昨年10-12月期の実質GDPは前期比0.4%減少した。7-9月期は0.3%のプラスだったが、2四半期ぶりのマイナスとなり、景気は後退しているといえる。主力の民間最終消費支出が0.8%も落ち込んではどうすることもできない。民間設備投資は増加したが、公的部門は減少し、内需はマイナスになった。純輸出はプラスだが、伸び悩み、内需のマイナスを埋めることはできなかった。大幅減となった民間最終消費支出は2011年7-9月期以来約4年ぶりの低い水準に戻った。
黒田総裁が大規模な国債購入策を導入した2013年4-6月期と比較しても実質GDPは0.3%しか増加していない。民間最終消費支出が2.9%も減少していることが、不振の最大の要因だ。純輸出の拡大によりGDPは微増にはなっているが、内需をみれば微減だ。黒田総裁の推進している金融政策は内需には全く効いていないことが証明された。
名目GDPでみても前期比0.3%減と2四半期ぶりのマイナスだった。
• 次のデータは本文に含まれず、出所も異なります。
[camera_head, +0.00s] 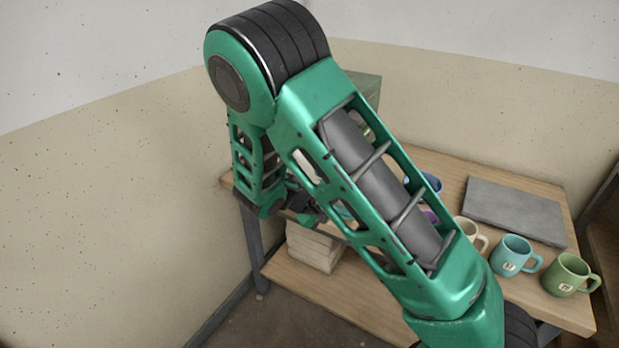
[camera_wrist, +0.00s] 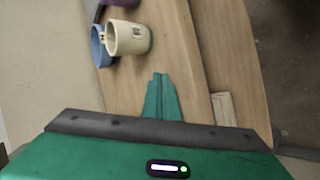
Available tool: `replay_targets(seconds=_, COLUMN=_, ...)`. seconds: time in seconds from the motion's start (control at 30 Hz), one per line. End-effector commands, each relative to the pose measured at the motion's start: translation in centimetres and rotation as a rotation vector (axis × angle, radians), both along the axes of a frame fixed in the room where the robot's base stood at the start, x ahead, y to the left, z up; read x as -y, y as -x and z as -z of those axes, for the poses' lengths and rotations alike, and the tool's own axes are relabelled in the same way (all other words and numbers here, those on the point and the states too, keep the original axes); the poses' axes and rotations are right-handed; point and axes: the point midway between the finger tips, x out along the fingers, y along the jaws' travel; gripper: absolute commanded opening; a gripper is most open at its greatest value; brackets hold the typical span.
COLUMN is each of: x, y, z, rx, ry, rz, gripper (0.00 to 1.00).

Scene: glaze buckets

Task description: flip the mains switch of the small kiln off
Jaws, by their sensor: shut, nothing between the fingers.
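A grey-green box (camera_head: 371,87), possibly the small kiln, stands at the back of the wooden table, mostly hidden behind my arm. I cannot make out a mains switch in either view. My gripper (camera_wrist: 161,76) is shut and empty, its green fingers together over the table edge in the wrist view. In the head view, the gripper (camera_head: 308,216) is partly hidden by my arm near the table's left end.
The wooden table (camera_head: 545,308) holds a cream mug (camera_wrist: 128,38), a blue mug (camera_wrist: 99,48), a teal mug (camera_head: 511,256), a green mug (camera_head: 567,275) and a grey slab (camera_head: 515,209). Pale blocks (camera_head: 312,248) lie on the lower shelf. A wall is at the left.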

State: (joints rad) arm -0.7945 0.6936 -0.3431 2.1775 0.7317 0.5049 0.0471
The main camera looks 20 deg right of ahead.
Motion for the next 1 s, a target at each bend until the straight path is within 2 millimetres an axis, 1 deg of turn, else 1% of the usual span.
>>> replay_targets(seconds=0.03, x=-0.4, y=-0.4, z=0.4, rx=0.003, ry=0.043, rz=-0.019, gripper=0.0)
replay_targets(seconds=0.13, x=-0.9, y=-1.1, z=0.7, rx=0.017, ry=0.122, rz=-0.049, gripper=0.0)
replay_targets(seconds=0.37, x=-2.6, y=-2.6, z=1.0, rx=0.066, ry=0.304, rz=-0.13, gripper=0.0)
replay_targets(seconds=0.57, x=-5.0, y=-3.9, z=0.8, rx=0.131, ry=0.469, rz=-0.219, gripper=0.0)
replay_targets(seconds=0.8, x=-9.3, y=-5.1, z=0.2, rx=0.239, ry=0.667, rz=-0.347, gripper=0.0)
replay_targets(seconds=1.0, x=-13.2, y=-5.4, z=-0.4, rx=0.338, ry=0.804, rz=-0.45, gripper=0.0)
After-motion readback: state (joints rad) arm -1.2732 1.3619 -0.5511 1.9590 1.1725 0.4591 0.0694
やはり民間最終消費支出が0.8%減少したことが、致命的となった。消費税率が引き上げられた2014年4-6月期以降の民間最終消費支出は低空飛行状態だったが、昨年10-12月期に一気に下がり、2013年1-3月期以来の消費不況となった。昨年央まで上昇していた株高は消費にはまったく影響していない。失業率が改善し、雇用環境はよくなっているけれども、消費支出は悪化している。若年層の給与が非正規拡大でむしろ減少していることが、消費不振の原因だと考えられる。人口減と高齢化による消費減少は避けがたく、消費の基調は右肩下がりだ。
東電に国は7兆円の資金援助をしているが、この先もまだまだ援助は続くだろう。1キロワットも発電していない「もんじゅ」に維持費だけで毎年200億円も投下している。「六ケ所再処理工場」のコストも膨らむばかりだが、続行するようだ。いったい廃炉や核廃物の処理等原発関連にいったいいくらの資金が必要になるのだろうか。非人間的で理不尽極まりない原発関連のコストが日本経済を押しつぶそうとしている。